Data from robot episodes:
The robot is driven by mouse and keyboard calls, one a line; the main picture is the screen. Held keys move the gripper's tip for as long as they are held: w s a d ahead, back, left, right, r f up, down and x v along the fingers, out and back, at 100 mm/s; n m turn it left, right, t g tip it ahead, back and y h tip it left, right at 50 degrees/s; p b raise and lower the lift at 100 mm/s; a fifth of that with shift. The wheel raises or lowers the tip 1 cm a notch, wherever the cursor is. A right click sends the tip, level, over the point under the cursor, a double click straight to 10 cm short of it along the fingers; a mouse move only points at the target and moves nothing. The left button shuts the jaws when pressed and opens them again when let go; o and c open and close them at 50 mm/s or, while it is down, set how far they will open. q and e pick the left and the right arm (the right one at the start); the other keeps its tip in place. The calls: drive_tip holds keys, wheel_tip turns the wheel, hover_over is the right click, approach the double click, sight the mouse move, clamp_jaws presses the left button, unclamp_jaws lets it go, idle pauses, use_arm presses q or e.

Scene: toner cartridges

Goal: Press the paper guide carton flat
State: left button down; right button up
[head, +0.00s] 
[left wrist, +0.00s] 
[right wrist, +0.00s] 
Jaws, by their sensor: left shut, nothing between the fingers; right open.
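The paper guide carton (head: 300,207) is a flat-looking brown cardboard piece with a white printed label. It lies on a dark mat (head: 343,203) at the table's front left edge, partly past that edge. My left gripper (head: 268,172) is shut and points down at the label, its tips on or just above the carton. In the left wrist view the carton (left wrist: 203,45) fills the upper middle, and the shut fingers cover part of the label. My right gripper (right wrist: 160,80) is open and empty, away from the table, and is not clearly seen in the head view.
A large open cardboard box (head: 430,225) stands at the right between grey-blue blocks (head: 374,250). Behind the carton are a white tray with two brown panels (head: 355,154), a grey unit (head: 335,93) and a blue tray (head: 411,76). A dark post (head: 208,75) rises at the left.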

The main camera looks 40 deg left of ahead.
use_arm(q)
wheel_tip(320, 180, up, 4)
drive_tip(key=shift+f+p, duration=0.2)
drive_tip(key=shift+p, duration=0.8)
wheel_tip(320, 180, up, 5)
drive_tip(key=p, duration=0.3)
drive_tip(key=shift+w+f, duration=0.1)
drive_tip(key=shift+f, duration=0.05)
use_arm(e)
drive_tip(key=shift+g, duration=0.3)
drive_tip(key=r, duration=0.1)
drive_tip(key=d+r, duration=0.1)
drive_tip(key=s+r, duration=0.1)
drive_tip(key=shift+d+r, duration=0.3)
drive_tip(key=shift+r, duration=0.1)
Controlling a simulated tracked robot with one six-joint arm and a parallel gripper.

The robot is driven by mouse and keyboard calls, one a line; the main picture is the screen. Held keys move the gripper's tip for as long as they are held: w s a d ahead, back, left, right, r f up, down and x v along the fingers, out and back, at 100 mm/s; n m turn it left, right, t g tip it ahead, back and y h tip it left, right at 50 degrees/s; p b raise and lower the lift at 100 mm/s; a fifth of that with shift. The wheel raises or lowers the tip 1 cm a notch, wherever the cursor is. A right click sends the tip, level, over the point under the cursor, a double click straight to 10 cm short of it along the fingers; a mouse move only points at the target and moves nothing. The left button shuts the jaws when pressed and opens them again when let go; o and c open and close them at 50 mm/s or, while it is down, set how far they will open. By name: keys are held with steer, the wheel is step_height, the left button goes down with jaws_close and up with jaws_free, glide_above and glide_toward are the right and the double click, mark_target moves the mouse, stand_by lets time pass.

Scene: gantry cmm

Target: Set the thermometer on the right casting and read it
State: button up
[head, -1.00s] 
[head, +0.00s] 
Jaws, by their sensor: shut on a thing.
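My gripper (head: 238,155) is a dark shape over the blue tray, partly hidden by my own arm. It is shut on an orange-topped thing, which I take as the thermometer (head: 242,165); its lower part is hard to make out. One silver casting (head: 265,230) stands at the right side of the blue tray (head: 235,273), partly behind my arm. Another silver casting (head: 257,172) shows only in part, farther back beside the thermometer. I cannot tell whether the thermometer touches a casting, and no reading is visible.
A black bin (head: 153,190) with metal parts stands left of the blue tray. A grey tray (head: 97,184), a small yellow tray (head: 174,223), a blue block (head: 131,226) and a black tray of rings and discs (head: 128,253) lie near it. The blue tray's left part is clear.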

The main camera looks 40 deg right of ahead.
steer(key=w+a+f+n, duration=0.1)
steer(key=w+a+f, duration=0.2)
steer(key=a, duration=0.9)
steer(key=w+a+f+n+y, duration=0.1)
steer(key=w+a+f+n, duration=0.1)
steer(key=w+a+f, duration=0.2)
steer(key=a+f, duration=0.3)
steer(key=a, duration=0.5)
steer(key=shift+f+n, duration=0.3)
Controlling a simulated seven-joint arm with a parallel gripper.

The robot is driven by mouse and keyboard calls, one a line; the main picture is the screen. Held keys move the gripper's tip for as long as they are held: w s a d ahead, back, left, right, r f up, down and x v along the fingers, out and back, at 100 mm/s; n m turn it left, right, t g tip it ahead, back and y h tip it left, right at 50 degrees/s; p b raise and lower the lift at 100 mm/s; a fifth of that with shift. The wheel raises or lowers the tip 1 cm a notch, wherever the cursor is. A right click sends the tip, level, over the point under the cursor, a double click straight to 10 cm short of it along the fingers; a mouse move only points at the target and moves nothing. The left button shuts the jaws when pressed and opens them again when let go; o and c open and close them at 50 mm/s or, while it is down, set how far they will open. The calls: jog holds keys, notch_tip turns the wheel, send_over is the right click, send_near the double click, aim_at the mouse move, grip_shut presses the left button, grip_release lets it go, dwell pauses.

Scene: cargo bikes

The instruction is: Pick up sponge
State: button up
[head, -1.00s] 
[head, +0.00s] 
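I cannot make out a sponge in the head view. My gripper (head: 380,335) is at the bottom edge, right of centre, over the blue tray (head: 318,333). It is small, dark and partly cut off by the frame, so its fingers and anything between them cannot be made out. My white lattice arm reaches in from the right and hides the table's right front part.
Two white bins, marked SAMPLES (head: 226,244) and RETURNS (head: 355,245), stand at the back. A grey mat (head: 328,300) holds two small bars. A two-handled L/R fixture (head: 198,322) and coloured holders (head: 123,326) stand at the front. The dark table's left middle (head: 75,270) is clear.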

**Problem requirements**: The records above need to be transcribed in full. Keep every character unchanged.

**Exercise answer**:
The robot is driven by mouse and keyboard calls, one a line; the main picture is the screen. Held keys move the gripper's tip for as long as they are held: w s a d ahead, back, left, right, r f up, down and x v along the fingers, out and back, at 100 mm/s; n m turn it left, right, t g tip it ahead, back and y h tip it left, right at 50 degrees/s; p b raise and lower the lift at 100 mm/s; a fifth of that with shift. The wheel raises or lowers the tip 1 cm a notch, wherever the cursor is. A right click sends the tip, level, over the point under the cursor, a double click straight to 10 cm short of it along the fingers; a mouse move only points at the target and moves nothing. The left button shuts the jaws when pressed and opens them again when let go; o and c open and close them at 50 mm/s or, while it is down, set how far they will open. q and e pick the left and the right arm (the right one at the start); the other keeps its tip in place. The calls: drive_tip holds keys, wheel_tip turns the wheel, hover_over is the right click, approach the double click, sight the mouse move, clamp_jaws presses the left button, unclamp_jaws lets it go, idle pauses, use_arm presses q or e.

Scene: toner cartridges

Goal: Press the paper guide carton flat
State: left button down; right button up
[head, +0.00s] 
[left wrist, +0.00s] 
[right wrist, +0.00s] 
Jaws, by their sensor: left shut, nothing between the fingers; right open.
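The paper guide carton (head: 300,207) is a flat-looking brown cardboard piece with a white printed label. It lies on a dark mat (head: 343,203) at the table's front left edge, partly past that edge. My left gripper (head: 268,172) is shut and points down at the label, its tips on or just above the carton. In the left wrist view the carton (left wrist: 203,45) fills the upper middle, and the shut fingers cover part of the label. My right gripper (right wrist: 160,80) is open and empty, away from the table, and is not clearly seen in the head view.
A large open cardboard box (head: 430,225) stands at the right between grey-blue blocks (head: 374,250). Behind the carton are a white tray with two brown panels (head: 355,154), a grey unit (head: 335,93) and a blue tray (head: 411,76). A dark post (head: 208,75) rises at the left.

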The main camera looks 40 deg left of ahead.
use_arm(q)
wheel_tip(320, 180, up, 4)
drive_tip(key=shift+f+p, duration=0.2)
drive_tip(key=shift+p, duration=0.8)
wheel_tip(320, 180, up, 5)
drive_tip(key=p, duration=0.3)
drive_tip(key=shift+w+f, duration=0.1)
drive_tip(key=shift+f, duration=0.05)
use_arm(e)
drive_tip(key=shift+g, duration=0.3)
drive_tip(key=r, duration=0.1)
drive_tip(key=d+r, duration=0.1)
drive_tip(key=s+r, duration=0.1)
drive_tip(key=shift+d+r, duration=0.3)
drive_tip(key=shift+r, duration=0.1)
Controlling a simulated tracked robot with one six-joint arm and a parallel gripper.

The robot is driven by mouse and keyboard calls, one a line; the main picture is the screen. Held keys move the gripper's tip for as long as they are held: w s a d ahead, back, left, right, r f up, down and x v along the fingers, out and back, at 100 mm/s; n m turn it left, right, t g tip it ahead, back and y h tip it left, right at 50 degrees/s; p b raise and lower the lift at 100 mm/s; a fifth of that with shift. The wheel raises or lowers the tip 1 cm a notch, wherever the cursor is. A right click sends the tip, level, over the point under the cursor, a double click straight to 10 cm short of it along the fingers; a mouse move only points at the target and moves nothing. The left button shuts the jaws when pressed and opens them again when let go; o and c open and close them at 50 mm/s or, while it is down, set how far they will open. By name: keys are held with steer, the wheel is step_height, the left button goes down with jaws_close and up with jaws_free, glide_above and glide_toward are the right and the double click, mark_target moves the mouse, stand_by lets time pass.

Scene: gantry cmm

Target: Set the thermometer on the right casting and read it
State: button up
[head, -1.00s] 
[head, +0.00s] 
Jaws, by their sensor: shut on a thing.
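My gripper (head: 238,155) is a dark shape over the blue tray, partly hidden by my own arm. It is shut on an orange-topped thing, which I take as the thermometer (head: 242,165); its lower part is hard to make out. One silver casting (head: 265,230) stands at the right side of the blue tray (head: 235,273), partly behind my arm. Another silver casting (head: 257,172) shows only in part, farther back beside the thermometer. I cannot tell whether the thermometer touches a casting, and no reading is visible.
A black bin (head: 153,190) with metal parts stands left of the blue tray. A grey tray (head: 97,184), a small yellow tray (head: 174,223), a blue block (head: 131,226) and a black tray of rings and discs (head: 128,253) lie near it. The blue tray's left part is clear.

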The main camera looks 40 deg right of ahead.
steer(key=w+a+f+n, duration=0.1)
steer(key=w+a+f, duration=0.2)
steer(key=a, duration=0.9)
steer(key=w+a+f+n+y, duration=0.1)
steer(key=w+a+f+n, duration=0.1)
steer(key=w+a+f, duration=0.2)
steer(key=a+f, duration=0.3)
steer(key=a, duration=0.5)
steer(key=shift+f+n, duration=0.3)
Controlling a simulated seven-joint arm with a parallel gripper.

The robot is driven by mouse and keyboard calls, one a line; the main picture is the screen. Held keys move the gripper's tip for as long as they are held: w s a d ahead, back, left, right, r f up, down and x v along the fingers, out and back, at 100 mm/s; n m turn it left, right, t g tip it ahead, back and y h tip it left, right at 50 degrees/s; p b raise and lower the lift at 100 mm/s; a fifth of that with shift. The wheel raises or lowers the tip 1 cm a notch, wherever the cursor is. A right click sends the tip, level, over the point under the cursor, a double click straight to 10 cm short of it along the fingers; a mouse move only points at the target and moves nothing. The left button shuts the jaws when pressed and opens them again when let go; o and c open and close them at 50 mm/s or, while it is down, set how far they will open. The calls: jog holds keys, notch_tip turns the wheel, send_over is the right click, send_near the double click, aim_at the mouse move, grip_shut presses the left button, grip_release lets it go, dwell pauses.

Scene: cargo bikes

The instruction is: Pick up sponge
State: button up
[head, -1.00s] 
[head, +0.00s] 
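I cannot make out a sponge in the head view. My gripper (head: 380,335) is at the bottom edge, right of centre, over the blue tray (head: 318,333). It is small, dark and partly cut off by the frame, so its fingers and anything between them cannot be made out. My white lattice arm reaches in from the right and hides the table's right front part.
Two white bins, marked SAMPLES (head: 226,244) and RETURNS (head: 355,245), stand at the back. A grey mat (head: 328,300) holds two small bars. A two-handled L/R fixture (head: 198,322) and coloured holders (head: 123,326) stand at the front. The dark table's left middle (head: 75,270) is clear.

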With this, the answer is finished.